Seriously: The whole smart home world is a scam. 90% of all products that are new and fancy are nothing more than "voice/mobile remotes" and not truely intelligent. They are used because people refuse to do their homework in terms of smarthome.

[–] [email protected] 2 points 1 year ago (1 children)

There is a number of options, but not all hardware is flashable and some that is can be work.

What I want is autodisoverable hardware open to be flashed by owners, by law. I want it for all devices to be honest!

[–] [email protected] 2 points 1 year ago (1 children)

I understand your intentions, but there question is why add this layer of complexity. A switch that is a switch and switches everything I want no matter what because it is forced by the common standard to do so and can not send any data ever is a good switch.

And tbh, while I am an absolute advocate for OSS I rather have a switch that is not depending on a possibly abandoned OSS project (been through that) - hardware in this field has incredibly long lifetime, much longer than almost all OSS projects (remember, EIB is older than Linux!) and does it's complete job from day one. There is no evolution in some hardware in this field and all evolution that did happened did not happen hardware side but communication wise - where we are also hardware limited. It is therefore much more important to define a common standard for communication - which we have - than have flashable components (exceptions apply,sure). We need to force legislation to get a common standard of communication or at least mandatory offline gateway availability to prevent thousands of components going to waste in a few years.

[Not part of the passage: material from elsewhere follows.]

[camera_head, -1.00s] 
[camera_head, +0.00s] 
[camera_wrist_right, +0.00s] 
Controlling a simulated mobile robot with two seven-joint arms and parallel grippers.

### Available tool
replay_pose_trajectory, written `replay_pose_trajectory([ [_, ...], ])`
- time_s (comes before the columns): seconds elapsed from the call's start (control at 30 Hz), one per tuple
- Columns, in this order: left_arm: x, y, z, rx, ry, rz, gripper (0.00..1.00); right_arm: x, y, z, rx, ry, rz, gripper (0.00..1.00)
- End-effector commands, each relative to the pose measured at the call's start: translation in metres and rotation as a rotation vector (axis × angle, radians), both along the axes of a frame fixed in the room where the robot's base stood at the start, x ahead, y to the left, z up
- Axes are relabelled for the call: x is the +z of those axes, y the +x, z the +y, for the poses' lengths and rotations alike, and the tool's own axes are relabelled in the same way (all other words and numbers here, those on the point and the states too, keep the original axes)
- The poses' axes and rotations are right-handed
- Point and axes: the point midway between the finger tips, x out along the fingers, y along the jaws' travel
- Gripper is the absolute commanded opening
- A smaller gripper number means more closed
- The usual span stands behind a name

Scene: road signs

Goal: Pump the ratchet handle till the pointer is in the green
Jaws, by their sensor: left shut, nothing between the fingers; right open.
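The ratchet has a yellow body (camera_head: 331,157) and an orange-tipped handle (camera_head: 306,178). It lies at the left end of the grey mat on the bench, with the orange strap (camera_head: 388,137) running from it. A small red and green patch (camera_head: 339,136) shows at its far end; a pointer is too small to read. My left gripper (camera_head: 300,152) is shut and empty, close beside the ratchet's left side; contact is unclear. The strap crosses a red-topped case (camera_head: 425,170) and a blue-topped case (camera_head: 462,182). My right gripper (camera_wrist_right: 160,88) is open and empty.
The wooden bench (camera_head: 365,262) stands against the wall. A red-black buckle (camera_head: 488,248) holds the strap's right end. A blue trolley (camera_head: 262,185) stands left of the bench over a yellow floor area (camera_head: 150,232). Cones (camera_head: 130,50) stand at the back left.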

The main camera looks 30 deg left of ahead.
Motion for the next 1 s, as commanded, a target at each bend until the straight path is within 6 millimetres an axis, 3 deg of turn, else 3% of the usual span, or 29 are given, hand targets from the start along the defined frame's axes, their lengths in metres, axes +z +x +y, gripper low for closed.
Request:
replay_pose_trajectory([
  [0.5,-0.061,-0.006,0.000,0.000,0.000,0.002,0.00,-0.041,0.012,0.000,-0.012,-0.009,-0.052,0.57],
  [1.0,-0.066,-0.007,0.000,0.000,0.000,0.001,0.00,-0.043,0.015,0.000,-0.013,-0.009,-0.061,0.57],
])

It does not help your cause when you can flash the hardware but the hardware is still talking to the wrong, proprietary communication channels.

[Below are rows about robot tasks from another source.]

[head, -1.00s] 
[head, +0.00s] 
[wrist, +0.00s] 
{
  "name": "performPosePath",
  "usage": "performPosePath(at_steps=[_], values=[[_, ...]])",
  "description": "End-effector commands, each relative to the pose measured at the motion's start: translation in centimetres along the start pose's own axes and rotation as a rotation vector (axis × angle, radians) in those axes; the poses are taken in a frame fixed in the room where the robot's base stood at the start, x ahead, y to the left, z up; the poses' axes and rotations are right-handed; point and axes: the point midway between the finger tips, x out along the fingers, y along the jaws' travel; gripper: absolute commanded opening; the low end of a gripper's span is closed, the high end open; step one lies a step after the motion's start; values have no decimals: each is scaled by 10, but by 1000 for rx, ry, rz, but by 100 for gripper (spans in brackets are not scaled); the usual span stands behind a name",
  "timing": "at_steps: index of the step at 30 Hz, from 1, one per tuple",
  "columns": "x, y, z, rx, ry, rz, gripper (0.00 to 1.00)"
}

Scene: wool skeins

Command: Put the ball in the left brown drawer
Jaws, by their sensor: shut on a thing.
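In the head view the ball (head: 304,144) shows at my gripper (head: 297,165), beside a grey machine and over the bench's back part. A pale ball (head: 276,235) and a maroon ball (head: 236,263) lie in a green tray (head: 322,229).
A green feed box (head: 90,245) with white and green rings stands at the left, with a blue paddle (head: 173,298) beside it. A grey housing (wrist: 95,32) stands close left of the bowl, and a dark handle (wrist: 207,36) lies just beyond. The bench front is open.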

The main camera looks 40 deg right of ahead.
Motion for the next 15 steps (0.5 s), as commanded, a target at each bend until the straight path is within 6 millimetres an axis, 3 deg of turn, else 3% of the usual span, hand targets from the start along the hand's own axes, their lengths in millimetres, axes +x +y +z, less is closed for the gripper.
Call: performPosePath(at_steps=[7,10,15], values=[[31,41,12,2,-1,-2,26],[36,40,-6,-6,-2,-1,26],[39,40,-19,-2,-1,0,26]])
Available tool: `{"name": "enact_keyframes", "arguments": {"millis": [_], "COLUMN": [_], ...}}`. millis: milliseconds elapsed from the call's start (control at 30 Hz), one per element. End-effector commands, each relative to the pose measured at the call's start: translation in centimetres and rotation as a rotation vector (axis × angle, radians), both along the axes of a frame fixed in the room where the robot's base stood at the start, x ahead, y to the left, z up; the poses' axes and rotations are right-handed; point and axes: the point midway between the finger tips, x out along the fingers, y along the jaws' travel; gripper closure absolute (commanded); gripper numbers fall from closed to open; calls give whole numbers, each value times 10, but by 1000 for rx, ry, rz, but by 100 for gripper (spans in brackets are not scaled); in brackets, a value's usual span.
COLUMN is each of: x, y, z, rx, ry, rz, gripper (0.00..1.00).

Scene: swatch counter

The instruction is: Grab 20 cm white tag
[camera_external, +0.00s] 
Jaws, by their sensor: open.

[–] [email protected] 1 points 1 year ago

I want hardware platforms standardized and autodiscoverable. These things need to get updates after the manufacturer ceases to care. Also, these hardware manufacturers can be terrible at software. It should be like PCs. I think that is end point anyway. It's just unmaintainable any other way, even if these are intended to be e-waste after only a few years.

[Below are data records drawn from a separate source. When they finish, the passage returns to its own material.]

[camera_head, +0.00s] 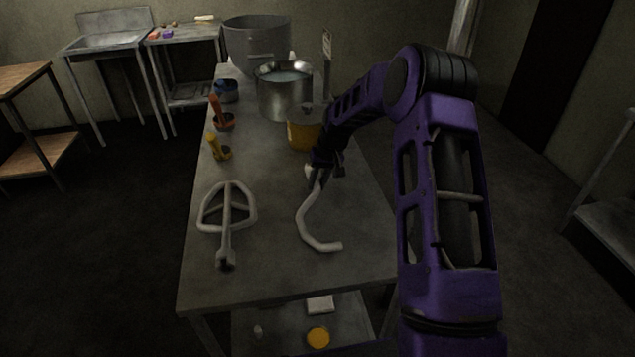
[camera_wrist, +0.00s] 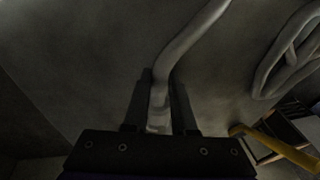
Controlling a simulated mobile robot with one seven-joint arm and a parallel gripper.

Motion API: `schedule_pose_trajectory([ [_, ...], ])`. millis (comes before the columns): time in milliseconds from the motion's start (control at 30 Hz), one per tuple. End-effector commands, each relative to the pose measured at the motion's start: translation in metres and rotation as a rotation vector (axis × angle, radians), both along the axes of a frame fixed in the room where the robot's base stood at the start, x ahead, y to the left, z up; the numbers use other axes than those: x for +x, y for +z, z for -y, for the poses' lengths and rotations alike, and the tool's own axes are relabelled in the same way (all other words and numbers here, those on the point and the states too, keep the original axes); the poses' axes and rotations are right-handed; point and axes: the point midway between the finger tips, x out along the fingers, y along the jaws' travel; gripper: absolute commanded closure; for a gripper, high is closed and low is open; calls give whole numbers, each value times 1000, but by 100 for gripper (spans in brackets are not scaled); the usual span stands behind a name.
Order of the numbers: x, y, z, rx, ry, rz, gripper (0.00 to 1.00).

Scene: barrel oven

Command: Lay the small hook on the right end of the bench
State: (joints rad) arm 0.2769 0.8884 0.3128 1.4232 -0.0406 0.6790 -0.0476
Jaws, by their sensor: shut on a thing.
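The small hook (camera_head: 305,222) is a pale grey curved metal rod over the right side of the bench (camera_head: 270,274). My gripper (camera_head: 318,174) is shut on its far, upper end. In the wrist view the hook (camera_wrist: 188,40) runs up from between the two fingers of my gripper (camera_wrist: 160,105). The hook's curved end points toward the near edge of the bench. I cannot tell whether the hook touches the bench top. My arm hides part of the bench's right edge.
A flat beater (camera_head: 227,215) lies on the left of the bench. Yellow-handled (camera_head: 213,143) and orange-handled (camera_head: 216,104) tools stand behind it. An orange tub (camera_head: 303,135), a steel pot (camera_head: 284,92) and a large bowl (camera_head: 257,42) stand farther back. The near bench top is clear.

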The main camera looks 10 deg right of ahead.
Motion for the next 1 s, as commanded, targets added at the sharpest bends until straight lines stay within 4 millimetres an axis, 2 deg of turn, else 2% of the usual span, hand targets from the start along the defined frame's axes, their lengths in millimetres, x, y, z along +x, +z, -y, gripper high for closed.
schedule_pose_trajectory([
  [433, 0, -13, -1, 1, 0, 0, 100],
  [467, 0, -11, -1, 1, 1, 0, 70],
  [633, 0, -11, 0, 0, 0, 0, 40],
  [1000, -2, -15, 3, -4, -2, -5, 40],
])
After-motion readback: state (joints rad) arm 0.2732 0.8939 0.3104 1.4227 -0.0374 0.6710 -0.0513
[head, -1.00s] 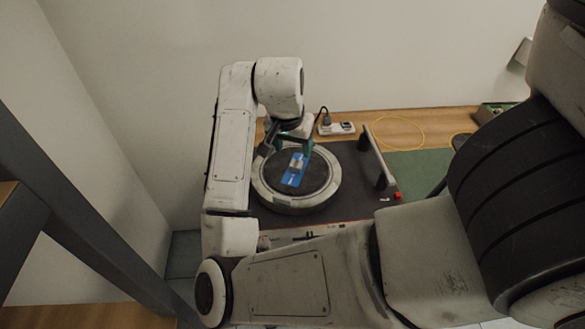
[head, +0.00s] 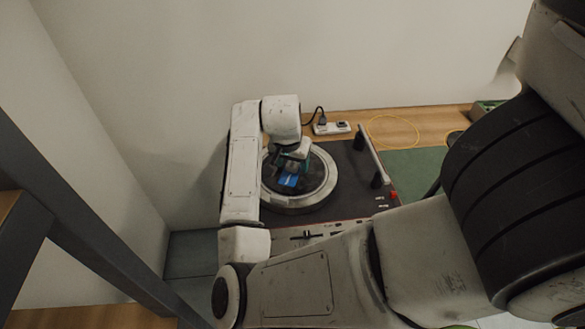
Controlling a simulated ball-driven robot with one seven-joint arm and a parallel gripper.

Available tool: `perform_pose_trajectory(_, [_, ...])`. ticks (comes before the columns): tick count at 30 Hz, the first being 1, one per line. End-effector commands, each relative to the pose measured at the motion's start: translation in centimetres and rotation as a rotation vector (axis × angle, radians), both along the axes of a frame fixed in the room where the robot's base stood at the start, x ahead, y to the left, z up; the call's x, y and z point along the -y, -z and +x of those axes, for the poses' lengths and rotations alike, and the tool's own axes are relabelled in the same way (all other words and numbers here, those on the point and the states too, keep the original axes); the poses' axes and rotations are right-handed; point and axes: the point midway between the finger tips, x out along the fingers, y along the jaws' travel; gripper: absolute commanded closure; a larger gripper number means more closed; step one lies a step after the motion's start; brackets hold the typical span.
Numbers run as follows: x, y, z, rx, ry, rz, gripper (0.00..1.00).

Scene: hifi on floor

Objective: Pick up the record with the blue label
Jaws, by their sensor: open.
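The dark record with the blue label (head: 288,180) lies on the round platter of a turntable (head: 338,205), in the middle of the head view. The platter has a pale rim (head: 310,199). My gripper (head: 287,171) is open and points down just above the blue label, near the record's middle. It hides part of the label and the far side of the record. I cannot tell whether the fingertips touch the record.
A tonearm-like bar (head: 372,157) stands right of the platter, with a red button (head: 393,195) near it. Behind are a power strip (head: 332,127) and a yellow cable loop (head: 395,130). A green mat (head: 415,165) lies to the right. White walls close off the back and left.

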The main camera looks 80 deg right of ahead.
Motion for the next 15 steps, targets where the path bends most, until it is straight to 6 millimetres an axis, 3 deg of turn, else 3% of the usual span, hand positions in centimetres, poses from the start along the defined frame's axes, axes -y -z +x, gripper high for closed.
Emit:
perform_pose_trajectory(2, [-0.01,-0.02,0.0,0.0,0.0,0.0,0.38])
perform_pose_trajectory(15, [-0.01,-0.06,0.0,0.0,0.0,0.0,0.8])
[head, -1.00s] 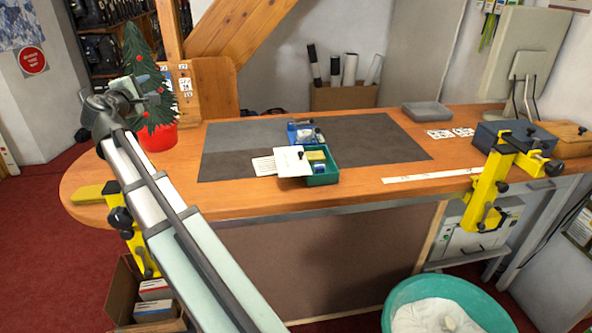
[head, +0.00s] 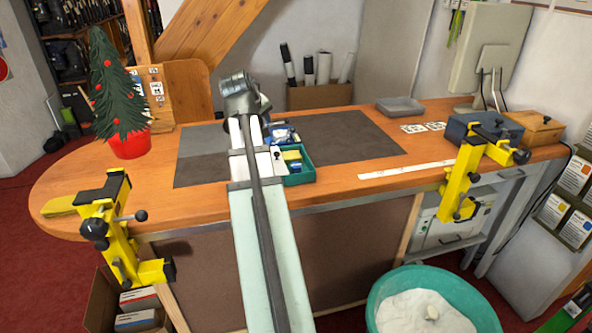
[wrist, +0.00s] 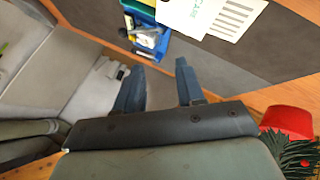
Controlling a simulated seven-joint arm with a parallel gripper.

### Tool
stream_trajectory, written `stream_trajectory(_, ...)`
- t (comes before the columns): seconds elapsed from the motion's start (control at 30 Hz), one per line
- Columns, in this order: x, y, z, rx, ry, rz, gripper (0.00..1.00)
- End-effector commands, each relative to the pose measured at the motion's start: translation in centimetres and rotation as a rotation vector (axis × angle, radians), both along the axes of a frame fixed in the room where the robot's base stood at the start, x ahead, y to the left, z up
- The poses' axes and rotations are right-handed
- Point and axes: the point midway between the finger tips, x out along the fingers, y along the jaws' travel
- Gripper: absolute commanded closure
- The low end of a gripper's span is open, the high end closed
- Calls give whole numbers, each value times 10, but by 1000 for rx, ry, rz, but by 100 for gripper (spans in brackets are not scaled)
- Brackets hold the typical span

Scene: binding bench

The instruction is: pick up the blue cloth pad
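A small blue piece (head: 295,166), perhaps the blue cloth pad, lies in the teal tray (head: 300,179) beside a yellow piece (head: 291,155); its cloth texture is too small to make out. My gripper (wrist: 160,64) is open, its two dark fingers apart with nothing between them. In the wrist view the fingers point towards a blue tray (wrist: 186,22) with grey and light items on it, clear of it. In the head view my arm hides the gripper's fingers and part of the work area just left of the teal tray.
A dark mat (head: 345,140) covers the middle of the bench. A small tree in a red pot (head: 131,146) stands at left. Yellow clamps (head: 118,235) (head: 462,180) grip the front edge. A grey tray (head: 400,105) is at the back right. A white printed card (wrist: 232,8) shows in the wrist view.

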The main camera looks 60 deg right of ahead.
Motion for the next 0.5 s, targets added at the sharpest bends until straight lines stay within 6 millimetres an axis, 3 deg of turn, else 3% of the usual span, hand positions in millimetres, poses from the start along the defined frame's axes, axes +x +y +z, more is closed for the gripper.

[–] [email protected] 2 points 1 year ago (1 children)

Could you elaborate on how the room presence and positioning in rooms is done? Would love to have that.

[–] [email protected] 2 points 1 year ago

Regular presence detectors (MDT 4 zone presence detectors, 120€ each) for the bigger rooms with some additional single zone detectors( mostly MDT as well around 75€) for some special applications (e.g. Sofa). Used those as well for some really small rooms (loo,etc.)

For the home office rooms and general presence in the bedrooms we used Steinel True Presence (around 300€ but includes air quality sensors - in the end they aren't much more expensive if you plan on measuring air quality there anyway). They are dumb in terms of positioning in the room but superior for detecting people who do not move for a long time.

In addition to these I have normal KNX motion detectors(mostly MDT for about 90€) for some areas (as mentioned elsewhere: Next to the bed at ground level to detect your motion when you get up at night and switch on the light with 5% red so the wife does not wake up)

In terms of how it works:

Presence detectors (excluding the Steinel) are basically pimped infrared motion detectors. They detect your signature against the background and unlike motion detectors kind of remember your signature for a while. Each one has one or more "zones" it can detect you in. The "minis" mentioned above have one, the 4 zone ones have,well,four which are aimed at 45,135,225,315 degrees in case of the MDTs. This allows the detector to basically differentiate between someone being "in my right upper corner", "in my left lower corner" etc. (Especially as detection ranges can be varied between zones but also for various applications and even day/night mode).

With a bit of clever positioning e.g. my presence detector in the kitchen has four zones: at the stovetop, workspace one and workspace two and "entry". The detector sits on the ceiling right where these zones meet (which is not the middle of the room in this case!)

If anyone registers a presence the normal light goes on (when it's dark enough). If you go into workspace one (where most cutting is done) the under-kitchen-cabinet light goes on. The sensitivity for that is much smaller as I don't want it to go on if you just pass through, though. Additionally the sensitivity of the "entry" is smaller as I don't want the light to go on if someone just passed the kitchen in the hallway.

The Steinel works a bit different as it is radar based and has only one zone, but is therefore able to recognise ones breathing movements/minimal movement while e.g. working. Otherwise it works the same.

The additional ones I use are there to recognise people better, e.g. my living room is fairly big and I want the system to specifically recognise people being on the sofa so the mini looks straight down only - while the big 4 zone detector is only able to see if people are "in the direction of the sofa".

Hope that describes it somewhat, let me know if you have any questions!